By Sevenstone Team

Across Africa, millions of entrepreneurs operate within the informal economy creating livelihoods, building communities and sustaining entire industries that often remain structurally underserved.
One such sector is beauty.
Behind the salons, mobile stylists and freelance beauticians’ lies an expansive economic ecosystem yet one that historically lacked structured digital infrastructure.
This is the problem Amos Kimani set out to solve.
In 2021, Amos founded Tausi App Limited, a beauty-tech platform designed to bridge the gap between beauty professionals seeking stable income and clients searching for trusted services. What began as an access problem quickly revealed itself as a much larger economic opportunity.

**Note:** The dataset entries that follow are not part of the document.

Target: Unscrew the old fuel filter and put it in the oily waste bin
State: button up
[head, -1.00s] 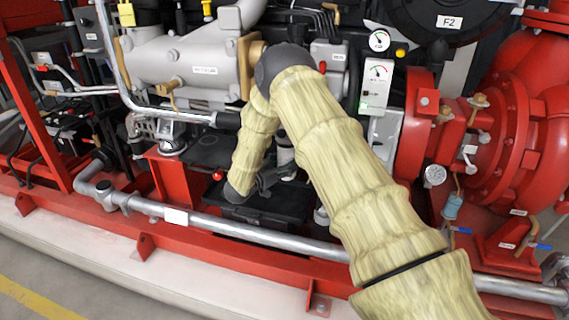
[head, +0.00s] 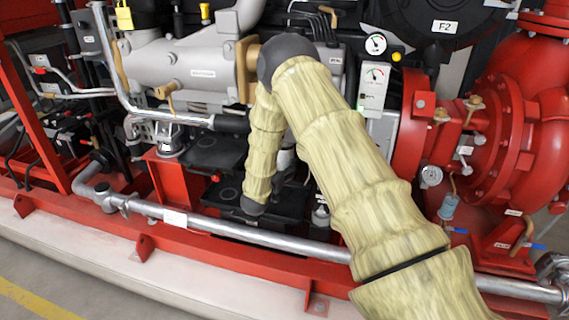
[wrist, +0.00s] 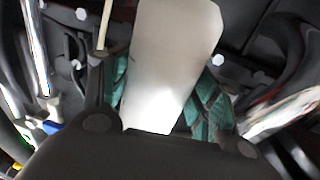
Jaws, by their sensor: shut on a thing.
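The fuel filter (wrist: 172,45) shows as a smooth, whitish cylinder in the middle of the wrist view. My gripper (wrist: 163,95) is shut on it, with a green-padded dark finger on each side. The filter's far end points toward dark engine parts with bolt heads; whether its thread still touches its mount cannot be told. In the head view, my pale, bark-like arm reaches down to the engine's lower side, and my gripper is mostly hidden there behind the wrist and forearm. I see no oily waste bin in these frames.
A silver pipe (head: 240,229) and the red base rail (head: 225,250) run across in front of the engine. The red pump housing (head: 535,120) stands at right. A gauge panel (head: 374,88) is close beside my arm. Bare floor (head: 90,285) shows at lower left.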

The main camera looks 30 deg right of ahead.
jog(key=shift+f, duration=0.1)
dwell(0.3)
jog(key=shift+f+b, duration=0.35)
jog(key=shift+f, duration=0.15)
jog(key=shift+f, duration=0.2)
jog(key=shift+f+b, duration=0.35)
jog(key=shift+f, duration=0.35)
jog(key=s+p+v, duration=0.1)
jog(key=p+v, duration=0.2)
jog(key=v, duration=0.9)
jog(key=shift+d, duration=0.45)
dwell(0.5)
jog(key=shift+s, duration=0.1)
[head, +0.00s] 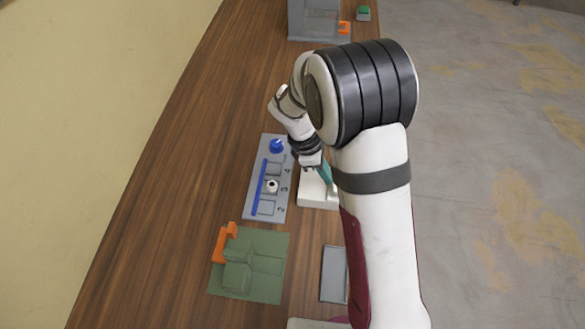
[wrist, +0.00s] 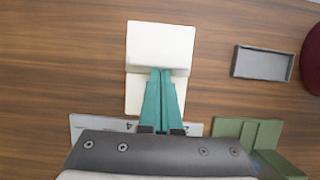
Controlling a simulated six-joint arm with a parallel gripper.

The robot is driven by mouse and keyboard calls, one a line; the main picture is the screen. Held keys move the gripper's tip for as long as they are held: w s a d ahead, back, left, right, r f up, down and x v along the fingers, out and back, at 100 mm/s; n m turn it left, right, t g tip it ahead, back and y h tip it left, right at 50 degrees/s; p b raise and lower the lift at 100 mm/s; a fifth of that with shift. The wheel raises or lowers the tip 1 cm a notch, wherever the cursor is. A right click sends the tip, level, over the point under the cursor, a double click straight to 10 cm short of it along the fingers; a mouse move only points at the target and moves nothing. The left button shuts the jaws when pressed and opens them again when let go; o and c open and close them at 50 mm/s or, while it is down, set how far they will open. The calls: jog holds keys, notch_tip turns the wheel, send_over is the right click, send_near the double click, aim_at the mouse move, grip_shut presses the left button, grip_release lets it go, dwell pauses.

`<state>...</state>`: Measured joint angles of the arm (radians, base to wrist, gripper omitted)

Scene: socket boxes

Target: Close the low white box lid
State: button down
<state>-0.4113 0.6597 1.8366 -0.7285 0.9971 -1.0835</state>
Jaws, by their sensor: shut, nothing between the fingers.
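The low white box (head: 313,190) stands on the table beside the grey numbered panel, partly hidden by my arm in the head view. In the wrist view the white box (wrist: 160,45) shows a wider block at the far side and a flatter white part (wrist: 135,95) nearer my gripper. I cannot tell for certain how far the lid is open. My gripper (head: 328,180) has teal fingers, shut and empty. In the wrist view the fingertips (wrist: 161,71) are at the near edge of the wider block, over the flatter part; contact is unclear.
The grey panel (head: 250,205) with a blue knob (head: 277,146) lies left of the white box. A green box (head: 265,275) with an orange part and a grey tray (head: 333,275) are nearer. A grey box (head: 318,22) stands at the far end. The table's left side is clear.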

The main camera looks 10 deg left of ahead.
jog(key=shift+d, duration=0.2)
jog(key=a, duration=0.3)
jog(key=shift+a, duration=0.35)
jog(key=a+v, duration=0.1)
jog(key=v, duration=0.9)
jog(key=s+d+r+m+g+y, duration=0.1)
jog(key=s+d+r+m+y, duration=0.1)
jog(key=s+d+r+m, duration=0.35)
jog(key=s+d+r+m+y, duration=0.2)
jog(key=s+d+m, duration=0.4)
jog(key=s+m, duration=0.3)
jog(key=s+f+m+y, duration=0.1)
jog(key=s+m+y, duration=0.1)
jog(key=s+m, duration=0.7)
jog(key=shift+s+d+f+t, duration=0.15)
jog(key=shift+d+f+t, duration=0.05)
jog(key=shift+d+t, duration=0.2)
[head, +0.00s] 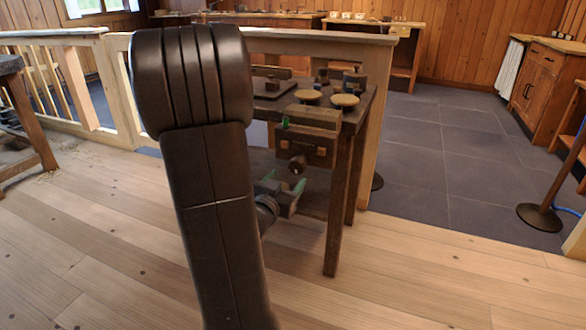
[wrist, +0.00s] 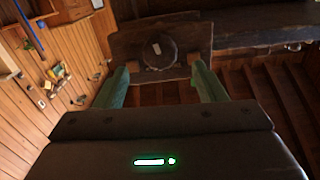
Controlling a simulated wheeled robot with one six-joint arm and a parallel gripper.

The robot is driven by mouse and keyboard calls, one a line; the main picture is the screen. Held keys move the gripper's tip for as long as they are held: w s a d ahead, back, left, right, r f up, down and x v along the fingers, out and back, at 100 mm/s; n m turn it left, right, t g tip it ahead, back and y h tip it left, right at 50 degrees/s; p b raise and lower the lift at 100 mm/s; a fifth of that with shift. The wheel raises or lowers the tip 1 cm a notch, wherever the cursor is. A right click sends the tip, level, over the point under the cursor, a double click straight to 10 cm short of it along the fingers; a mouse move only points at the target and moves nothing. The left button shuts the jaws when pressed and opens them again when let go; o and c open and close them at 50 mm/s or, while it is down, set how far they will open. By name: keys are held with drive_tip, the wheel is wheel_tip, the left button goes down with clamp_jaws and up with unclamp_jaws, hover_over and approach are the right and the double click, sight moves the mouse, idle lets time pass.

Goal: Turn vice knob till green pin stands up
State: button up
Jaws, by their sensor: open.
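The vice (head: 317,151) is a wooden block on the near face of a dark workbench. Its round dark knob (head: 298,164) sticks out toward me; in the wrist view the knob (wrist: 160,53) shows end-on against a wooden plate. A small green pin (head: 285,122) shows at the left top of the vice; its exact tilt is too small to tell. My gripper (head: 279,184) is open and empty, with green fingers, just below and in front of the knob in the head view. In the wrist view the knob lies ahead, between and beyond my fingertips (wrist: 160,75).
The workbench top (head: 355,117) holds several round wooden-topped pieces and a flat board. A wooden railing (head: 110,60) runs behind and to the left. My arm hides the bench's left part.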

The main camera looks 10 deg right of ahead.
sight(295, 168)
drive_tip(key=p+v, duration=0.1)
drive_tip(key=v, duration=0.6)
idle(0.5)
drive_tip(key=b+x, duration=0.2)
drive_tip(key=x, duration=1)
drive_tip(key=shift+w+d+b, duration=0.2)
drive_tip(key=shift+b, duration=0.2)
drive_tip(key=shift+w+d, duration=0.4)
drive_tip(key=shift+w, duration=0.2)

Seeing the Gap Others Overlooked
At the core of Tausi’s model is a simple insight: access. Clients struggled to find reliable beauticians, while beauticians themselves struggled to secure consistent income and visibility. But the challenge wasn’t just discovery. It was structure. The beauty economy, particularly in African markets is largely informal, fragmented and disconnected from financial systems. Amos didn’t want to build just another marketplace. He wanted to build infrastructure for informal beauty entrepreneurs.
From Idea to Proof
Like many early-stage founders, Amos faced familiar obstacles: trust barriers, limited capital and skepticism from those who underestimated the size of the beauty sector. Convincing stakeholders that beauty could become a technology-enabled economic platform was not straightforward. There were moments when the pressure, particularly cash flow constraints nearly forced him to reconsider the journey. But belief in the vision and a sense of responsibility to the community Tausi was building, kept him moving forward.

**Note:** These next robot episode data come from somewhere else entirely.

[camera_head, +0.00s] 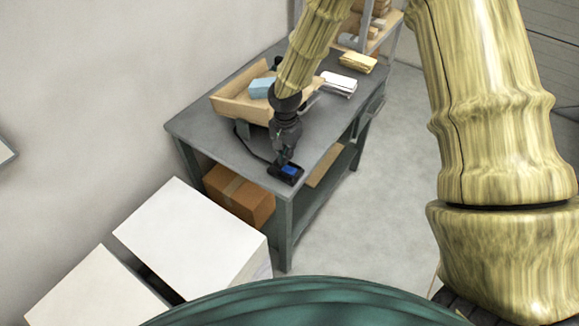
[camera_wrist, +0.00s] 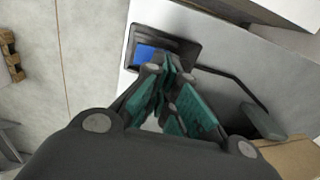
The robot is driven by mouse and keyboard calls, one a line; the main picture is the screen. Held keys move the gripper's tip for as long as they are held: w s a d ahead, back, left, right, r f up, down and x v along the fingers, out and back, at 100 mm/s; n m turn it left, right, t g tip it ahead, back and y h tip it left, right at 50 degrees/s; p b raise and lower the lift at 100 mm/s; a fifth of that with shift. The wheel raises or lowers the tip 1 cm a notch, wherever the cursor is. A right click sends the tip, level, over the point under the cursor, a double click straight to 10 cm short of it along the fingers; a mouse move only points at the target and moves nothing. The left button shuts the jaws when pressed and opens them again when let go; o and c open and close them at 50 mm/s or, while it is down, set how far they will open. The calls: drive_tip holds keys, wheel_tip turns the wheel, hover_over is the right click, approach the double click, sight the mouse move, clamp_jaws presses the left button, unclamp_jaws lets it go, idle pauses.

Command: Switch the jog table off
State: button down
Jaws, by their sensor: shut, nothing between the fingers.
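A small black switch box (camera_head: 287,175) with a blue face (camera_head: 290,169) sits at the near corner of the grey table. It also shows in the wrist view (camera_wrist: 184,50), with the blue face (camera_wrist: 148,54) on its left part. A dark cable runs from the box across the tabletop. My gripper (camera_head: 283,158) points down at the box and is shut with nothing in it. In the wrist view my gripper (camera_wrist: 165,78) has its fingertips beside the blue face. I cannot tell whether they touch it. Part of the box is hidden behind the fingers.
A wooden tray (camera_head: 233,106) with a light blue item (camera_head: 262,87) stands farther back on the grey table (camera_head: 205,120). White papers (camera_head: 339,83) and a yellow cloth (camera_head: 357,62) lie beyond. A cardboard box (camera_head: 238,197) sits underneath. White blocks (camera_head: 190,235) stand in front.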

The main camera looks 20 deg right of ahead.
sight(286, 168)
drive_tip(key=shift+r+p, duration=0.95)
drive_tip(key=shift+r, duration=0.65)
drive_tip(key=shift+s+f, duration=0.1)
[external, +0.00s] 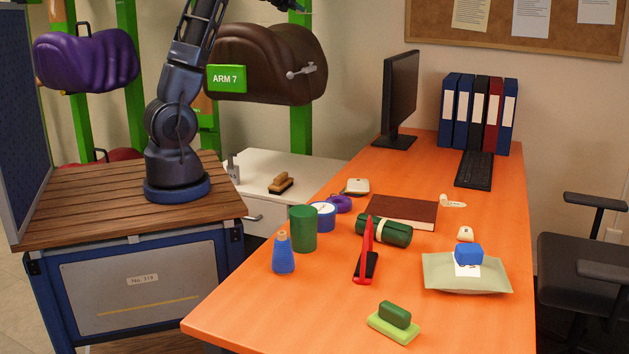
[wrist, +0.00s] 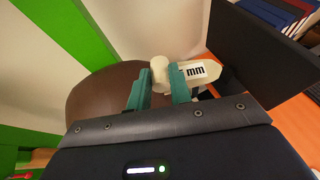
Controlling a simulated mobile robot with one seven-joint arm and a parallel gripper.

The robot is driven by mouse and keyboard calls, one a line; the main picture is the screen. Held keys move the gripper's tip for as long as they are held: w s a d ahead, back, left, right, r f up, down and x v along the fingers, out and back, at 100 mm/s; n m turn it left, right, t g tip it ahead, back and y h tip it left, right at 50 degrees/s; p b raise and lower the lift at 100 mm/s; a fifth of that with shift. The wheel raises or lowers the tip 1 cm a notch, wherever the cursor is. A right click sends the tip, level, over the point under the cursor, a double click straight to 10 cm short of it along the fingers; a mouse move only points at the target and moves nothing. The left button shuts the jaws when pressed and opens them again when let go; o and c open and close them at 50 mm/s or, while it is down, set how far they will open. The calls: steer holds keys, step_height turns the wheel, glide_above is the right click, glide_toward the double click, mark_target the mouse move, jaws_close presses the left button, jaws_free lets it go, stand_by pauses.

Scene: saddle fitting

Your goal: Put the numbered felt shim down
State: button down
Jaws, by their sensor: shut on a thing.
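In the wrist view my gripper (wrist: 159,71) has its two teal fingers shut on a cream piece, which I take for the numbered felt shim (wrist: 209,80). Its rounded end sits between the fingers, and its longer body sticks out to the right past the right finger. A white label with black marks like "mm" is on that body. It is held in the air, with the brown saddle behind and below it. In the external view my arm reaches up to the top edge; my gripper (external: 291,5) is only partly in frame there, and the shim cannot be made out.
The brown saddle (external: 265,65) and purple saddle (external: 88,60) hang on green posts. The desk's front left is bare.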

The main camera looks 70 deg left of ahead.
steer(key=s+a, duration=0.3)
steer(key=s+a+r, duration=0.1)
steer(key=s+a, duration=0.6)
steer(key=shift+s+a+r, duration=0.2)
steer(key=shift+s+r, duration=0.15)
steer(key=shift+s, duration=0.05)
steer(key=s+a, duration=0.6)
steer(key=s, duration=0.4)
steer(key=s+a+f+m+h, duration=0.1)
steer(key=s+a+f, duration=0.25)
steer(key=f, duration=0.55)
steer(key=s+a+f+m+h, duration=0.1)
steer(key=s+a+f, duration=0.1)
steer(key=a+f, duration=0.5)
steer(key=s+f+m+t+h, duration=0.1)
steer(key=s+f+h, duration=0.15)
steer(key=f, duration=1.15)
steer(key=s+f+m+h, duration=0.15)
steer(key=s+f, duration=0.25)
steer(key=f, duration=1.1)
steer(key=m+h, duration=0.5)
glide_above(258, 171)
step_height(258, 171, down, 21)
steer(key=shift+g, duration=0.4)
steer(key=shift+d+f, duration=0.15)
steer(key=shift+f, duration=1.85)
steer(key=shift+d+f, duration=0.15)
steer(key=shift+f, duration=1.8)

The breakthrough moment came when traction arrived. Real users began booking services. Transactions started flowing. The idea had moved from concept to proof. First funding followed and with it, validation.
Scaling a Platform Economy
Today, Tausi has grown into a rapidly expanding digital ecosystem. The platform now supports:
· 80,000+ beauticians
· 450,000+ clients
· Over $2 million in transactions
· 22 full-time staff and additional interns
Rather than operating as a simple marketplace, Tausi runs a B2B2C model built around multiple revenue streams.
These include:
- · SaaS subscriptions for beauty professionals
- · Booking commissions
- · Booth rental infrastructure
- · Embedded financial services for entrepreneurs
In effect, Tausi is helping formalize a sector that has long operated informally.
Rethinking the Beauty Economy
One of the structural barriers Amos encountered while raising capital was perception. Investors frequently categorize beauty as a lifestyle sector, often prioritizing industries such as health tech, edtech or agritech instead. But this framing overlooks the economic reality. The informal beauty industry generates significant employment, particularly for women and youth.
Reframing that narrative became a key part of Tausi’s fundraising journey.
The platform is not simply about beauty services, it is about income generation, financial inclusion and economic empowerment.
Lessons From the Fundraising Journey
Engaging investors also reshaped Amos’s understanding of capital. One realization stood out.
Raising capital is rarely just about the idea.
More often, investors back founders. They invest in conviction, clarity, resilience and the ability to execute under pressure. This insight pushed Amos to invest deeply in his own growth, refining his thinking, communication and leadership. Because when the founder grows, the company grows with them. He also discovered something unexpected: investors themselves are navigating uncertainty. Many are fundraising at different levels within the ecosystem, making informed bets rather than operating with absolute certainty.